CAV와 directional derivatives를 이용함으로써…

  • sensitivity of predictions to changes in inputs towards the direction of a concept를 파악 가능!

  • “Conceptual Sensitivity” :

    \(\begin{aligned} S_{C, k, l}(\boldsymbol{x}) &=\lim _{\epsilon \rightarrow 0} \frac{h_{l, k}\left(f_{l}(\boldsymbol{x})+\epsilon \boldsymbol{v}_{C}^{l}\right)-h_{l, k}\left(f_{l}(\boldsymbol{x})\right)}{\epsilon} \\ &=\nabla h_{l, k}\left(f_{l}(\boldsymbol{x})\right) \cdot \boldsymbol{v}_{C}^{l}, \end{aligned}\).

    where \(h_{l, k}: \mathbb{R}^{m} \rightarrow \mathbb{R}\).


3-4) TCAV ( Testing with CAVs )

  • 위에서 CAV & directional derivatives를 통해 구한 “Conceptual Sensitivity”( = \(S_{C, k, l}(\boldsymbol{x})\) ) 사용

  • notation

    • \(k\) : class label
    • \(X_k\) : class label \(k\)를 가진 모든 inputs
  • TCAV score : \(\operatorname{TCAV}_{\mathrm{Q} C, k, l}=\frac{ \mid \left\{\boldsymbol{x} \in X_{k}: S_{C, k, l}(\boldsymbol{x})>0\right\} \mid }{ \mid X_{k} \mid }\).

    • the fraction of \(k\) -class inputs whose \(l\) -layer activation vector was POSITIVELY influenced by concept \(C\)

    • only depends on “sign of \(\operatorname{TCAV}_{Q, k, l}\)”
    • easily interpreted & globally


figure2

( 출처 : https://www.youtube.com/watch?v=-y0oghbEHMM&t=1127s )

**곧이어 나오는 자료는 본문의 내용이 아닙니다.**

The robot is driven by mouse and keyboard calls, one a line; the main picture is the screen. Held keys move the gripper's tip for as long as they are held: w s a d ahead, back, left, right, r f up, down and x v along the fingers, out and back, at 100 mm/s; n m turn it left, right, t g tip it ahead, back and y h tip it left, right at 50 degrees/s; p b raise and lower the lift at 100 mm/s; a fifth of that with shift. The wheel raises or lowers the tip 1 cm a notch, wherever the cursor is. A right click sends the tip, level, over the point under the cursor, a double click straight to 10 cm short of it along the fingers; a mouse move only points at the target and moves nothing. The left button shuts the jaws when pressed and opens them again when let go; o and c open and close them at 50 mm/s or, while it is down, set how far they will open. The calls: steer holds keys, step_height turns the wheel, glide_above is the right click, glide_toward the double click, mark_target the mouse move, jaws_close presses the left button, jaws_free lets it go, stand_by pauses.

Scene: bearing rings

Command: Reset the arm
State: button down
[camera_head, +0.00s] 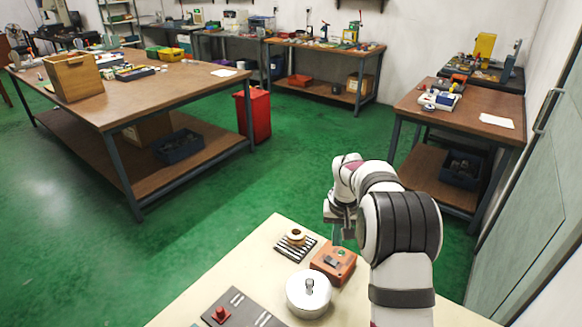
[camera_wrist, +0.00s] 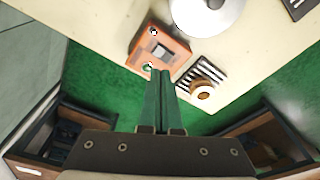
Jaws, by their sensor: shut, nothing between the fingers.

3-5) Sensitivity of TCAV scores

figure2

( 출처 : https://www.youtube.com/watch?v=-y0oghbEHMM&t=1127s )


알고리즘 요약

figure2

  • 정의한 concept : striped (줄무늬 있는)

  • (a) random examples

  • (b) labeled training-data exxamples ( 줄무늬 있는 얼룩말 )

  • (c) trained network

  • (d) 위의 (c)에서, \(l\) 번쨰째 layer를 뽑아냄 ( 차원 : \(m\) 차원 )

    • 이를 통해 (a) & (b)를 구분하는 linear classifier
    • 여기서 hyperplane에 직교하는 선이 CAV
  • (e) TCAV